В расцвет языческого периода родилась новая форма эпоса - былины. После мифологической кощуны о Кощее Бессмертном, часть которой превратилась в богатырскую былину об Иване Годиновиче, и после про-христианского стиха-былины о Михаиле Потоке мы наблюдаем появление интереснейшей народной былины с пахарем в роли главного героя - "Вольга и Микула Селянинович" (975 - 977 гг.). Далее следует компактный цикл былин, повествующих о князе Владимире и его делах от 970 г. до 988/991 г.

"Добрыня Чудь покорил". Добрыня был в Новгороде, рядом с Чудью (Эстония) с 970 г.

"Добрыня дань собирает". Полюдье. Точно не датируется. Может быть приурочено к 981 г.

"Добрыня-сват" ("Женитьба Владимира"). В былине отображена женитьба на Рогнеде примерно 978-980 гг.

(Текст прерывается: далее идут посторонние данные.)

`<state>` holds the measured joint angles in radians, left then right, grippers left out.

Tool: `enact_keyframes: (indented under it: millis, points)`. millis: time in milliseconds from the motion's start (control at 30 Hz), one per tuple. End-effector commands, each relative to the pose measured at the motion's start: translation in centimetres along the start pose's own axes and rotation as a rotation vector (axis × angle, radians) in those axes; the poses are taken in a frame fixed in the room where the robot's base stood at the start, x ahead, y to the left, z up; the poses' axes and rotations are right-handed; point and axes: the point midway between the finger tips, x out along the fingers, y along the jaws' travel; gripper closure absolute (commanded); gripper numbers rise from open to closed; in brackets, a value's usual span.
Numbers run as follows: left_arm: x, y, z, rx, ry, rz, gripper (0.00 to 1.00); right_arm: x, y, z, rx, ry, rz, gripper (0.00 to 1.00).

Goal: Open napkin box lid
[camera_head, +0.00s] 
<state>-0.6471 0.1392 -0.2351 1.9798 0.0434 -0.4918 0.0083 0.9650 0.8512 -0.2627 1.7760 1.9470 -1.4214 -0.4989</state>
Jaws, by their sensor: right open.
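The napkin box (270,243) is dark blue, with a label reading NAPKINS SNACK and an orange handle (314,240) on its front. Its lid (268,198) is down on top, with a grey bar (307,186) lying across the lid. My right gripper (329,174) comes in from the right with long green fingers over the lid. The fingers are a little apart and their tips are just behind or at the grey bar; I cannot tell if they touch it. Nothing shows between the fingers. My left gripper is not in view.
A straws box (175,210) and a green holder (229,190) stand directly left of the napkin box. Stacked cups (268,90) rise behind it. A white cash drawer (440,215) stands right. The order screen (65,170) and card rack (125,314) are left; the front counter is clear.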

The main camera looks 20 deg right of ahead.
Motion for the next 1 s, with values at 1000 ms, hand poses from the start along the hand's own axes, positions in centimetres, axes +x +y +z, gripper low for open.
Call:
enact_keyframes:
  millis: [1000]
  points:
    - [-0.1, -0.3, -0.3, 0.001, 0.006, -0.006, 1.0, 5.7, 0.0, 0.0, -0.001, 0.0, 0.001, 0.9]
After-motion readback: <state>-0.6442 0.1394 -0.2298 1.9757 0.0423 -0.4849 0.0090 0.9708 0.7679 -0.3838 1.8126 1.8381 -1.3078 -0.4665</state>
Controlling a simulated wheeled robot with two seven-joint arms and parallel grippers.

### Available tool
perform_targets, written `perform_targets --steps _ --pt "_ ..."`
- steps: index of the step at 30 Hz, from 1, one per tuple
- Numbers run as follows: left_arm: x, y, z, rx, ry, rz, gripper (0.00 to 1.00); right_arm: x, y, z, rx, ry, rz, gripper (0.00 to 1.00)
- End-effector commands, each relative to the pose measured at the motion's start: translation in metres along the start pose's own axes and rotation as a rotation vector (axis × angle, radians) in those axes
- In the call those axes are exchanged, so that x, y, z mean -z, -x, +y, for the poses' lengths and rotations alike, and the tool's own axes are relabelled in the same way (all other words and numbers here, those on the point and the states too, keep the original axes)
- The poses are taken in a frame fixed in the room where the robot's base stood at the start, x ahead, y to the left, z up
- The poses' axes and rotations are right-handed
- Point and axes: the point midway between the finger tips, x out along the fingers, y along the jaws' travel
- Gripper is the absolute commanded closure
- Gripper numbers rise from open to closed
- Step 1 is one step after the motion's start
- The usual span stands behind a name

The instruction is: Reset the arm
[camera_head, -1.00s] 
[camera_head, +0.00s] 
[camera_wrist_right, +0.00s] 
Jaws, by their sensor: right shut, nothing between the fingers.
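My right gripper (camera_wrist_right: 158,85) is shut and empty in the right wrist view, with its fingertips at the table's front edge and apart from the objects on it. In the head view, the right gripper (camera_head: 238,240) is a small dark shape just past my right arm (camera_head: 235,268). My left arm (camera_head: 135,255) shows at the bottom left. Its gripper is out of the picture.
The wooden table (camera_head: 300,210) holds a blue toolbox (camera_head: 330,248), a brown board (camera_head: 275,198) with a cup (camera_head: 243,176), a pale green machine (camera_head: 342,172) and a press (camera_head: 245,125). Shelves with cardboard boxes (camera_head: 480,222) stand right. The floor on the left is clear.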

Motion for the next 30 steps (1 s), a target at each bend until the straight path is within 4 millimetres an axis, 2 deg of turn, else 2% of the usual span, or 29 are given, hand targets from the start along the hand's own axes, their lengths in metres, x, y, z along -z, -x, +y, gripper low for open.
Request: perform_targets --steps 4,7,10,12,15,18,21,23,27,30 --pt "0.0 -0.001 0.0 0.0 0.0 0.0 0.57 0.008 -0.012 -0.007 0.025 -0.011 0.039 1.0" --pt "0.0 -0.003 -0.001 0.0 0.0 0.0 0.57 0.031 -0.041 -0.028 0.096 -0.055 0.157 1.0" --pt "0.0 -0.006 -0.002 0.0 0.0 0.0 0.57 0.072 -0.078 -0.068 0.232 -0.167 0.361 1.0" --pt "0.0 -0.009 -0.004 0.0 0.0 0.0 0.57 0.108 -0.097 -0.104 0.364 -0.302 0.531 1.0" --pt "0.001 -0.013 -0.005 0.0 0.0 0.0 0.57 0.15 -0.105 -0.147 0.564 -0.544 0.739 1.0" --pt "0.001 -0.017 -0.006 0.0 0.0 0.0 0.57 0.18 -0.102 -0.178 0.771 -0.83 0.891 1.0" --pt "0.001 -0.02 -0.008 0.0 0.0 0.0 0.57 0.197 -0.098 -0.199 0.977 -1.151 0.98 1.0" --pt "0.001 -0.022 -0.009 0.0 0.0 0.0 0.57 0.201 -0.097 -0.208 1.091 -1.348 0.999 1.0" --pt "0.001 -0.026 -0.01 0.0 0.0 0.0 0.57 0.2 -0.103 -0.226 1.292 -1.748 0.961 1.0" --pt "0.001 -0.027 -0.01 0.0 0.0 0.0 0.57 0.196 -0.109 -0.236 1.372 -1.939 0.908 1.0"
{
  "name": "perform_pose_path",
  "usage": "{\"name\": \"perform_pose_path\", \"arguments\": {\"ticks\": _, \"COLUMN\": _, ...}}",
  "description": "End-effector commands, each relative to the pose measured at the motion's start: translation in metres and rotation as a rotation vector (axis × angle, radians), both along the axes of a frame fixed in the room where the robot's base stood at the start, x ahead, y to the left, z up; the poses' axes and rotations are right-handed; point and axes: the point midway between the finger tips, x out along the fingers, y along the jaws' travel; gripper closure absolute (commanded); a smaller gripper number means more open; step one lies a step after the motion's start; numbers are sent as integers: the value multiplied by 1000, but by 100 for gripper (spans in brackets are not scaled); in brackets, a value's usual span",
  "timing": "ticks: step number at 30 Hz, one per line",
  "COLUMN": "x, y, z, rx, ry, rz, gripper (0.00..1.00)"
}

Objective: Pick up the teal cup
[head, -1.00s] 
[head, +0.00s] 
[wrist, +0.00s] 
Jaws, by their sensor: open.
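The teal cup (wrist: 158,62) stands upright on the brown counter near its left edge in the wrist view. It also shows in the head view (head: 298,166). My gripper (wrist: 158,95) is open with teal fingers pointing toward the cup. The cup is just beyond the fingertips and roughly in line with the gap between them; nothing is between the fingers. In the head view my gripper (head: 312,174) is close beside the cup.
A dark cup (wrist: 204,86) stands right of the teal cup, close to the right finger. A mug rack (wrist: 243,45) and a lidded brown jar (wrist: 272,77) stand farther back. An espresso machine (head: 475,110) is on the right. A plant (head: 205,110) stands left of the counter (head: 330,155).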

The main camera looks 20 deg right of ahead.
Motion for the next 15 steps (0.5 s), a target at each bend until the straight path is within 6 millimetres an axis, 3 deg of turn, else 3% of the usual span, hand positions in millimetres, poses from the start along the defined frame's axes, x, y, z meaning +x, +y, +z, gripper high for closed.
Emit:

Добрыня и Дунай (около 985 г.)

Добрыня и Змей (до 988 г.) 108.

(Не поддаются датировке ив-за отсутствия хронологических примет былины о Добрыне и колдунье Маринке, о Добрыне и Поленице и былина о Добрыне на свадьбе своей жены. См.: Рыбаков Б. А. Древняя Русь..., с. 52-77.)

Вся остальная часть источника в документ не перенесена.